Anyway, here’s the Palmach Anthem. Both the melody and the words give you a sense of their world.
As his daughter had promised, someone turned on the music, and the same anthem you heard above began to blare. And someone else began to distribute the marshmallows, on long sticks stuck into watermelon halves.
It was a classic kibbutz moment, a classic kibbutz funeral. Jeans and shorts. Some people barefoot. Hardly a kippah in sight. And the informality that still characterizes the Galilee. Then, as you’ll see when you watch the video, someone had the idea of sticking the marshmallows on the stick into the earth of the freshly filled grave, a “flower” of sorts, made of marshmallows and the irreverence for which the kibbutz movement was known.
Immediately before they played the Palmach Anthem and distributed the marshmallows, one of Moshe’s son’s spoke. He spoke only very briefly, and ended with thanks. He wanted to thank his father, and his father’s generation, he said. For daring to dream big dreams. For building a state.
People nodded. Then someone turned on the music. A few people sang along. Some chatted with each other. A few hugged. And then they placed those marshmallows, along with real flowers, onto the grave.
There they were.

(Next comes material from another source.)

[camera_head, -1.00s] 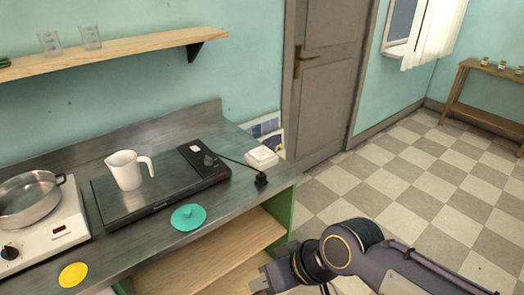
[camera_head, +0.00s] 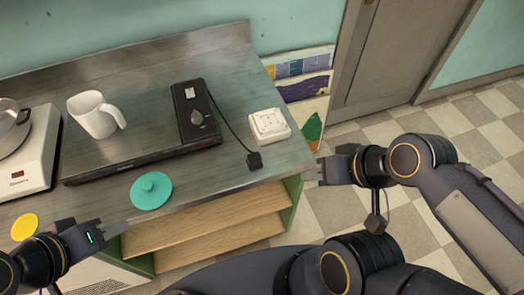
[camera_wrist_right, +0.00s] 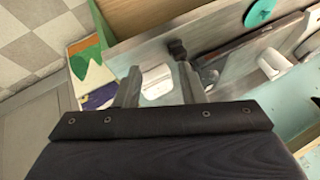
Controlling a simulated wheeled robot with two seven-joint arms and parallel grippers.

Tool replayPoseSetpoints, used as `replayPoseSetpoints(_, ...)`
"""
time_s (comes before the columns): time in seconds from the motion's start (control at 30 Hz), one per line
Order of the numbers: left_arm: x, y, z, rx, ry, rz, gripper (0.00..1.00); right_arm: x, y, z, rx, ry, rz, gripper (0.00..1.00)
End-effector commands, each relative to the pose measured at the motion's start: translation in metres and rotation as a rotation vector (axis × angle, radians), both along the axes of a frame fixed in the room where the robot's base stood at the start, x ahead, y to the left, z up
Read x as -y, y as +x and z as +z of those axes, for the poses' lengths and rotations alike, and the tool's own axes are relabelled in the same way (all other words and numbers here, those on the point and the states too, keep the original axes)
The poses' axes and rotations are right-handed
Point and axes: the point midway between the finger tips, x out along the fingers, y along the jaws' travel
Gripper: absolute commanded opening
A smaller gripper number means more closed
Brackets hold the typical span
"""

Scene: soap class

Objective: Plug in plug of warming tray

Moshe’s grave, next to Esther’s just to the left, and a bit further to the left, much older, the grave of their seventeen-year-old daughter, killed in 1986 in a traffic accident that took the lives of ten kibbutz members (nine of them teenagers) and changed the kibbutz forever.
That horror and its aftermath, which led to Moshe’s working on a family tree (containing thousands of people, stretching back to the late 1700s) which eventually led him to us, is also not for now. Suffice it to say, though, that pain and anguish overflowed the banks of Kibbutz Heftziba some thirty-five years ago. Eventually, it was anger, too, and like others, Moshe and Esther eventually moved away, to Afula, just down the road.
But the people who moved away in those heartbroken years have all started coming back now — to be buried next to their children. Esther first, now Moshe. And now the three are reunited.
We will miss him, but the marshmallow placers had it right; Sunday was not a day of mourning, but a day to celebrate a life, a generation, a mission. Moshe’s was a life that, along with many others’, brought a People back to life.
When people began to “plant” the marshmallows, a few laughed. A few giggled. Everyone at least smiled. It would have made Moshe smile, too. We also laughed, in sadness, but even more, with gratitude to him and his extraordinary generation.
I actually didn’t put a marshmallow in the earth. I was preoccupied, thinking about his generation and ours, with the prayer that ours be worthy of what we inherited from theirs.
And I remembered our visits, hoping that I’d been telling Esther the truth when I reassured her that everything would be OK. It just needs to be, doesn’t it? After all they did, we might be the ones to let it slip away between our fingers?
יהי זכרו ברוך. Yehi Zichro Baruch — May his memory — and that of his generation — be both a blessing and a command.